On October 1, 2020, the arbitrator entered a final arbitration award. See id. The arbitrator found the Smiths had “breached the agreement by not allowing Bayside to continue its work after December 3, 2018[,] and later by declaring Bayside in default on March 5, 2019, without allowing [Bayside] time to cure the alleged default.” Id. at ECF No. 11 at 5. As a result, the arbitrator determined Bayside was entitled to $273,714.28. Id. However, the arbitrator noted that some of Bayside's work was “shoddy” and would need to be redone. Id. at 6. Consequently, he reduced the final arbitration award to $242,253.46. Id. On August 18, 2021, the Court entered a judgment confirming the arbitration award. See Id. at ECF No. 20.
The $273,714.28 accounted for the two payments that the Smiths failed to pay prior to declaring Bayside in default.
The Smiths appealed the district court's judgment which the Third Circuit affirmed on August 1, 2022. See Bayside Construction, LLC v. Smith, No. 21-2716, 2022 WL 2593303 (3d Cir.
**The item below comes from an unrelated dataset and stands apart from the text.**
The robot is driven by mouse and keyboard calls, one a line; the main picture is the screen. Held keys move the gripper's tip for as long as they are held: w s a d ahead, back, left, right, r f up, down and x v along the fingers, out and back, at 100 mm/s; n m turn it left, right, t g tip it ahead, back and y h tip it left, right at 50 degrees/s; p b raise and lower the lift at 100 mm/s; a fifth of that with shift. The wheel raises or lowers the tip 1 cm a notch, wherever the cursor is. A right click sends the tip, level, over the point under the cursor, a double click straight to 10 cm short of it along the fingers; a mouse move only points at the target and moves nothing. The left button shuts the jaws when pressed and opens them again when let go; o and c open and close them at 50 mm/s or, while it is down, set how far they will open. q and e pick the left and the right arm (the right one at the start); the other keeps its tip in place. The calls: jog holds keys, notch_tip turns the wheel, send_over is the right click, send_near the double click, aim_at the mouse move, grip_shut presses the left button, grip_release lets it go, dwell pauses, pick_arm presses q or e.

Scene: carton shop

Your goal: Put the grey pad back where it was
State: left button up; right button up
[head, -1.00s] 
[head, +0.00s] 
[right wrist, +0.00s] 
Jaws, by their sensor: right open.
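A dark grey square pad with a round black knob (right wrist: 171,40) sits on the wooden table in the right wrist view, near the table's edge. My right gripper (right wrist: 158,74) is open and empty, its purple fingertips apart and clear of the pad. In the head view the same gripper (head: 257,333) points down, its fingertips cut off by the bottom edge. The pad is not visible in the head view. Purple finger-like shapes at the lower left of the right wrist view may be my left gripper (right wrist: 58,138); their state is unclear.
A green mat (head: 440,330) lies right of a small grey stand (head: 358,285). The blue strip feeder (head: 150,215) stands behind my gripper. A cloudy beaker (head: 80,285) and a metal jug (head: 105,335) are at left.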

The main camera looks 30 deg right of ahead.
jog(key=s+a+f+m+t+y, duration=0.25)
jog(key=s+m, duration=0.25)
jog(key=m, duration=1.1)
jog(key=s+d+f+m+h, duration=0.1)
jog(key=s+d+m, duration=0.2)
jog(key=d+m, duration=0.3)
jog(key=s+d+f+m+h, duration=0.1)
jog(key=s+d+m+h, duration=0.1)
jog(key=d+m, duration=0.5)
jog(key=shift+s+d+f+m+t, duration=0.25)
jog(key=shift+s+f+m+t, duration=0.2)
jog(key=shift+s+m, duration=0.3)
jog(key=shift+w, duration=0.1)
July 8, 2022).
In addition to the Smith-Bayside case, the Smiths also filed the instant suit against Jones and Ostrander in their individual capacities on January 22, 2021. (ECF No. 1.) According to the Smiths, Ostrander and Jones both breached their fiduciary duty to the plaintiffs by using information obtained for the purpose of filing the insurance claim to fraudulently induce the couple into engaging Bayside, a company the Smiths claim was not qualified to perform the work on their property and overcharged them for substandard repairs and improvements. Id. at 15-17. In light of these allegations, the Smiths currently assert three claims in the above captioned case. As to both Ostrander and Jones, they allege fraudulent inducement and breach of fiduciary duty. Id. As to Ostrander, the Smiths also allege “illegal conduct.” Id.
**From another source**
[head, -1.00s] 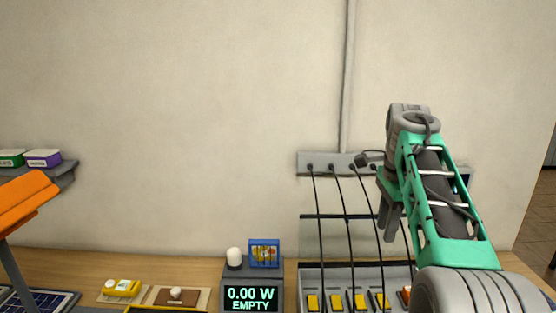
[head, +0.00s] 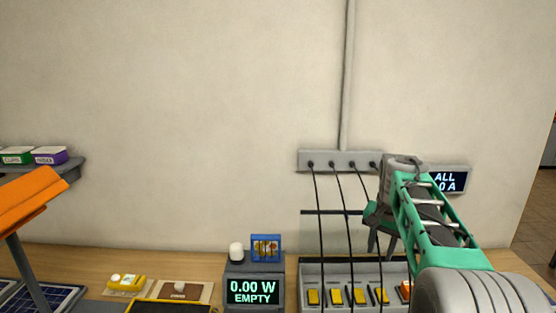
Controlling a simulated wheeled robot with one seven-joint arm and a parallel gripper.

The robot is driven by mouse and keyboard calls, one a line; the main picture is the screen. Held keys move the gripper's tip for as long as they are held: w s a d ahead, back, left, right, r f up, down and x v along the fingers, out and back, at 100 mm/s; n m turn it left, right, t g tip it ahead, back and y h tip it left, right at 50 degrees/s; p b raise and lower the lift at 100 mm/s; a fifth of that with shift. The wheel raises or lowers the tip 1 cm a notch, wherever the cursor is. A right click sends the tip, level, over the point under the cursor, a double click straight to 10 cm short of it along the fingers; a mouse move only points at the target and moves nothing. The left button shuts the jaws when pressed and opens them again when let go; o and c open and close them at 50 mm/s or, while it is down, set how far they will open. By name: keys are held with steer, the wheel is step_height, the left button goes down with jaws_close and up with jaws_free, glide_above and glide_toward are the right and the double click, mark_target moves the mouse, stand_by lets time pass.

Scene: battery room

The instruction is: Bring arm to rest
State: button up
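My arm comes in from the lower right, teal and grey, bent over the right part of the bench. My gripper (head: 381,246) points down in front of the wall, above the row of yellow switches (head: 347,297). Its two dark fingers show a gap between them, and I see nothing held. The arm hides part of the cable strip and the right end of the switch box.
Black cables hang from the grey wall strip (head: 328,160) close to my gripper. A wall display (head: 450,180) is behind the arm. A meter (head: 253,291) reads 0.00 W EMPTY. An orange lamp (head: 30,198) and a shelf (head: 72,168) are at left.

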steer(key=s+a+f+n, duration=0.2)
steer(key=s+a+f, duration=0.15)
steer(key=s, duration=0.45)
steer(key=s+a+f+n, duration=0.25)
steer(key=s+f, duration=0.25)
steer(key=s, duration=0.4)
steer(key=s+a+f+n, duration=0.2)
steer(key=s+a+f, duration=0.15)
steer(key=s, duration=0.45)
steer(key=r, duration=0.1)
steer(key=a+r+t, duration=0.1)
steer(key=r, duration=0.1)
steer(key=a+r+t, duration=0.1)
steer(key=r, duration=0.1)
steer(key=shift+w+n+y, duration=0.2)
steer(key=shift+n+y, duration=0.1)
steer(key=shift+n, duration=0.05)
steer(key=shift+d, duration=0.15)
On July 12, 2021, Jones filed the instant motion to dismiss the Smiths' claims against him. (ECF No. 24.) Jones argues that the claims are precluded under either the theory of claim or issue preclusion. See id. at 2. Alternatively, Jones contends that the Complaint fails to state a claim because the Smiths do not assert any actual damages. Id.
The Smiths responded to Jones' motion to dismiss on July 26, 2021. (ECF No. 25.) The Smiths aver that Jones may not assert a claim preclusion defense because, inter alia, he was not a party or privy to the earlier proceedings between the Smiths and Bayside. See id. The Smiths also oppose dismissal under Jones' collateral estoppel theory because the issues in this case are not identical to the issues in the Smith-Bayside proceedings, and therefore, the issues in this case have not actually been litigated. See id. at 8. Lastly, the Smiths address Jones' claim that no actual damages exist by arguing that even if the arbitration award made them whole as to the contract, the plaintiffs still suffered additional damages beyond the contract such as attorney fees and additional costs to redo work on the vacation property. See id. at 4. Accordingly, the Smiths claim they have not been made whole, and therefore, may still assert a claim against Jones. See id.
II. LEGAL STANDARD
A complaint may be dismissed for “failure to state a claim upon which relief can be granted.” Fed.R.Civ.P. 12(b)(6). When reviewing a motion to dismiss brought pursuant to Federal Rule of Civil Procedure 12(b)(6), the Court construes the complaint “in the light most favorable to the plaintiff.” In re Ins. Brokerage Antitrust Litig., 618 F.3d 300, 314 (3d Cir. 2010). The Court must “accept as true all the factual allegations contained in the complaint” and draw all reasonable inferences in favor of the non-moving party. Foglia v. Renal Ventures Mgmt., LLC, 754 F.3d 153, 154 n. 1 (3d Cir. 2014). “In deciding a Rule 12(b)(6) motion, a court must consider only the complaint, exhibits attached to the complaint, matters of public record, as well as undisputedly authentic documents if the complainant's claims are based upon th[ose] documents.” Mayer v. Belichick, 605 F.3d 223, 230 (3d Cir. 2010).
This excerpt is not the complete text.